Yeah, definitely look into the Sparse GP implementations, they should help a lot with speed.
According to your suggestion, it is equivalent to I established a gp model for each measuring point, a total of 400 gp models.
Only sort of. My suggestion is to go one of two directions, depending on whether you care about each sensor individually (that is, you are actually interested in comparing how sensor 1 behaves at wind speed
[13.83, 0.43] vs
[10.8, 0.23], and separately how sensor 2 behaves at various wind speeds) or if you only care about them collectively, i.e. you just want to know the mean and standard deviation of the sensor readings. The second case is easier, and seems most similar to your model. This is really just one GP, not 400, but with repeated observations:
# Tile and reshape your input matrix, (88,2) -> (35200,2)
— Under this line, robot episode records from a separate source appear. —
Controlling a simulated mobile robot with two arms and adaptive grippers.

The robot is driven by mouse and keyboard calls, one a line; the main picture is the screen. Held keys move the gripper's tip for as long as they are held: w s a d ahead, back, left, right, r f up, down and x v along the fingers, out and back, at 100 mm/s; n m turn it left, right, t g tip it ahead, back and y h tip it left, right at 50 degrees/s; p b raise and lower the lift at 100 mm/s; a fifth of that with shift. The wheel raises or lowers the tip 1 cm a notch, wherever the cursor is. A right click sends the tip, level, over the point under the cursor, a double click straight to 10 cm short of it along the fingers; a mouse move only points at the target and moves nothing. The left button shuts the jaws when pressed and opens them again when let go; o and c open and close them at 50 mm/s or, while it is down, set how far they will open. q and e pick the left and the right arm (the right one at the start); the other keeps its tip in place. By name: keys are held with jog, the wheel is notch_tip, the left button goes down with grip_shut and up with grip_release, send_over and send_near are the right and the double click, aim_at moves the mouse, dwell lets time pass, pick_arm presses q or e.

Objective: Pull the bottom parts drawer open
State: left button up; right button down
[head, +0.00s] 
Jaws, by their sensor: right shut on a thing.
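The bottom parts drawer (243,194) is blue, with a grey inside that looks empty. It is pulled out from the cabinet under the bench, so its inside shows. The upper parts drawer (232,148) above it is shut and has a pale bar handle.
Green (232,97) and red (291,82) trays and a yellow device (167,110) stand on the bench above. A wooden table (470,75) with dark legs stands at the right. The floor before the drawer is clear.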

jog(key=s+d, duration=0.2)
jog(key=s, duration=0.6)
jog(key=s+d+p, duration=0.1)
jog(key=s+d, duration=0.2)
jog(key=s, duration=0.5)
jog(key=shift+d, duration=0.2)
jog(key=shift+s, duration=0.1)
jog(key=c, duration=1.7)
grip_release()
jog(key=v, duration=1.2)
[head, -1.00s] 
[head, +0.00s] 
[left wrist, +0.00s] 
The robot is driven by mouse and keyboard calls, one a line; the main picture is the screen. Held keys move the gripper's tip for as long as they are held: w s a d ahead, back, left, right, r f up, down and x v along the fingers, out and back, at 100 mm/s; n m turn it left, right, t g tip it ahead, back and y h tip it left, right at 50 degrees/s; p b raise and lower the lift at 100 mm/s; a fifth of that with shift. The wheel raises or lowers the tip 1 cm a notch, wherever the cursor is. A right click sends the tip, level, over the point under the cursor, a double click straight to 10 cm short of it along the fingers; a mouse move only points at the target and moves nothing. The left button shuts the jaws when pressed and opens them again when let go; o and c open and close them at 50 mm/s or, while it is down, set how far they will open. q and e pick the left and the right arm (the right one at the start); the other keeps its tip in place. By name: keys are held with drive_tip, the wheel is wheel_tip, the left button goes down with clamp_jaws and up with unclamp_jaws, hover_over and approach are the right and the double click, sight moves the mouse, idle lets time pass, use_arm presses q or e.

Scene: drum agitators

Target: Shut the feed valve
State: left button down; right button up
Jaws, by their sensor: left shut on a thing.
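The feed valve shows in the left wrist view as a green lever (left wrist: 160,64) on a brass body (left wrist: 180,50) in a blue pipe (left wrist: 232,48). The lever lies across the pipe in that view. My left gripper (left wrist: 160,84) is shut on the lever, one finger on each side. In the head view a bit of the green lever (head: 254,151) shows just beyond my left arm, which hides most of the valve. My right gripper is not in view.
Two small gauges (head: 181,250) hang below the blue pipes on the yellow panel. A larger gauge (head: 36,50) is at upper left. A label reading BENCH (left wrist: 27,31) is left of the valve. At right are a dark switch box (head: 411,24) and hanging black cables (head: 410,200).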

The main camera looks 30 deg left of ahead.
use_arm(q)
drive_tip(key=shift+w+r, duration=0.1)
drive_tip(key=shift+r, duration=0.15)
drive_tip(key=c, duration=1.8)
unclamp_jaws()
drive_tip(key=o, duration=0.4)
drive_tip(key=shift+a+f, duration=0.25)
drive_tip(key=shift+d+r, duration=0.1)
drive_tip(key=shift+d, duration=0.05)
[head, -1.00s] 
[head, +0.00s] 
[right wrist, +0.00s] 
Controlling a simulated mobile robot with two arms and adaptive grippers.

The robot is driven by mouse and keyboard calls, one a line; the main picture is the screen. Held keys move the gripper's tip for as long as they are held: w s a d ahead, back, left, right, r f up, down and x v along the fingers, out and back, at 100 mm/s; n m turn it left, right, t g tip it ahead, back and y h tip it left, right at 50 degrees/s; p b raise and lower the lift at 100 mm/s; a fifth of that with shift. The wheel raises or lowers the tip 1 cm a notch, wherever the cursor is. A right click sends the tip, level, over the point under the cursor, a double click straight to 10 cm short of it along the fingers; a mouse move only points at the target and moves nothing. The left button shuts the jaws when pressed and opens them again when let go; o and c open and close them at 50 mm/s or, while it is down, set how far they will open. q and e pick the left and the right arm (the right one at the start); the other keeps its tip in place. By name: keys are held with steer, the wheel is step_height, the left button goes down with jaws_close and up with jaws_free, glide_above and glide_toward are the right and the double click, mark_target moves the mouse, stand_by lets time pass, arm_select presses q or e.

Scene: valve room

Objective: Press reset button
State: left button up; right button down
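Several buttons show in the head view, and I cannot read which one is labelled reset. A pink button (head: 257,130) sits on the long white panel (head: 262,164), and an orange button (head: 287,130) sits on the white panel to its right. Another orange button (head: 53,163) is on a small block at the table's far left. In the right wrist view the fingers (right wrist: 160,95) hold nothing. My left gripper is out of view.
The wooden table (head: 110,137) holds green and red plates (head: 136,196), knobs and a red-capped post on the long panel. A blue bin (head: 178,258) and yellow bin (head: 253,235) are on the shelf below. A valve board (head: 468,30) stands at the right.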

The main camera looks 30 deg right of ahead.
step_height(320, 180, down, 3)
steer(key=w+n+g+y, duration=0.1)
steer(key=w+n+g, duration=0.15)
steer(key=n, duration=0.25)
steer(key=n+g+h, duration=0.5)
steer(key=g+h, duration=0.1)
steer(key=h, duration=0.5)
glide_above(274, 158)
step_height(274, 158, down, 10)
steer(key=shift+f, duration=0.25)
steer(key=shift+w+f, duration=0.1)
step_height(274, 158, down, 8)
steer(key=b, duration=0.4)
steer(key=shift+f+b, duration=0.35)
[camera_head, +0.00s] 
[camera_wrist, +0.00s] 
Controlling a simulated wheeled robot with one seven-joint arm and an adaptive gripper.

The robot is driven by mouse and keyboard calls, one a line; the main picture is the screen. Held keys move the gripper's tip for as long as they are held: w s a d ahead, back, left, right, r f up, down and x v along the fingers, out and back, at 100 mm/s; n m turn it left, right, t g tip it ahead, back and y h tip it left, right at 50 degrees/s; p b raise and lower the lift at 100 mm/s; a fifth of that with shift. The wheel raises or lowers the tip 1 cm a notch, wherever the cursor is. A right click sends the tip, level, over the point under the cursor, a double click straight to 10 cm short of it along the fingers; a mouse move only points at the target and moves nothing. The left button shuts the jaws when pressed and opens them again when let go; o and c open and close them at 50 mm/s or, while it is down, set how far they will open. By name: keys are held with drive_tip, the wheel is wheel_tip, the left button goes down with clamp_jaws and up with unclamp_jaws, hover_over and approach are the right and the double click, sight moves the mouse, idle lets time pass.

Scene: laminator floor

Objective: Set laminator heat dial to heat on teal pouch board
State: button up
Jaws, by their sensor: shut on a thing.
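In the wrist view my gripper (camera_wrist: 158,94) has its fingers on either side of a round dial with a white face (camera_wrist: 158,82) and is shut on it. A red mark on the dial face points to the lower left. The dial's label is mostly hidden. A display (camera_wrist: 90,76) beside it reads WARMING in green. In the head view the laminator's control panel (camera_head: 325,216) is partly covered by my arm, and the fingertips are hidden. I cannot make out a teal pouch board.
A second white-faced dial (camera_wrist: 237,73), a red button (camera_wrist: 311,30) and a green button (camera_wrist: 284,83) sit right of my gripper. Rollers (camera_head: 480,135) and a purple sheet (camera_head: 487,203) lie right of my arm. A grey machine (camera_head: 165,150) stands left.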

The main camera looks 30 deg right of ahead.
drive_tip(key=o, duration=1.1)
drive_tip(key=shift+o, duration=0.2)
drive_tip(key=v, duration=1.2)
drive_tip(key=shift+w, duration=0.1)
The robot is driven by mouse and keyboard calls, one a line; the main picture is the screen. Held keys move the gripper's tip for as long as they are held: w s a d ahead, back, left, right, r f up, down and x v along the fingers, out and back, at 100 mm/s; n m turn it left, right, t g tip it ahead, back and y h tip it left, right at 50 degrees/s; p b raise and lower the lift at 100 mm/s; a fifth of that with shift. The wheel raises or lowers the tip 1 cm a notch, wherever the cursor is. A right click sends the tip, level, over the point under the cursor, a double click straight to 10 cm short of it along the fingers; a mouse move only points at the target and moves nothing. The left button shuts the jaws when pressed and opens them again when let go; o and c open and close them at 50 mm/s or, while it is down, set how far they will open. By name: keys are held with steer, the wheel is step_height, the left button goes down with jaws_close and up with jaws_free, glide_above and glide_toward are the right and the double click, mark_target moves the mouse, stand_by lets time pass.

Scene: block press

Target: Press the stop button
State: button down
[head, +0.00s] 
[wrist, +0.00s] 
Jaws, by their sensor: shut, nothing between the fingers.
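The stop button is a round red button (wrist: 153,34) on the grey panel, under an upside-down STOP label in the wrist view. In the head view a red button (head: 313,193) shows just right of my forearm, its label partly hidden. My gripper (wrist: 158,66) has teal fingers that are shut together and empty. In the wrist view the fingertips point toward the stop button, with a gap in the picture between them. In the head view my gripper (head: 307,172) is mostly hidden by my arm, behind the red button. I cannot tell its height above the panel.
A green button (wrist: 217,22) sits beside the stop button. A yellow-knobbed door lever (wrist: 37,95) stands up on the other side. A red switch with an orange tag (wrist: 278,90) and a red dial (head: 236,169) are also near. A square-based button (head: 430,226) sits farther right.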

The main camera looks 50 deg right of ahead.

X_tiled = np.tile(X,[1,1,2]).reshape([-1,2])
# Transform and flatten observation matrix, (88,400) -> (35200,)
# Note that if your observations are strictly positive, you should probably
# transform them from (0, +inf) to (-inf, +inf) via a log link. Of course,
# if an observation of 0 is possible, a different transformation function
# or a different likelihood model (via a `Latent` GP) would be better.
lg_y_flat = np.log(y.flatten())
with pm.Model() as gp_model:
ls = pm.Normal('ls',mu = 0.2, sd = 1)
# Is there a reason you didn't include scaling?
η= pm.Gamma('η', alpha=2, beta=1)
cov = η**2 * pm.gp.cov.ExpQuad(2, ls = ls)
gp = pm.gp.Marginal(cov_func=cov)
eps = pm.Exponential('eps', 1) # Noise should be strictly positive
y_pred = gp.marginal_likelihood('y_pred', X = X_tiled, y = lg_y_flat, noise = eps)
# I'd strongly recommend starting with the MAP, at least for prototyping the model
mp = pm.find_MAP()
Alternatively, if you do care about individual sensor behavior, I’d encode the x/y/z position of each sensor in the input data. That means you now have 5 input dimensions (two related to wind speed and three related to position) which will allow the model to capture the spatial correlations between sensor readings. You may want to different covariance kernels for the spatial vs wind speed inputs.
Additional modeling tips
A couple extra thoughts come to mind.
You say X is related to wind speed, might I hazard a guess that these are vectors of speed and angle? If that’s the case, you may want to consider a Circular Kernel that will likely capture angular continuity better.
Particularly at high dimensions, it will be very important to have reasonable priors on the hyperparameters. I’d check out Michael Betancourt’s blog post on the topic and my answer here for how I implement his suggestions in python.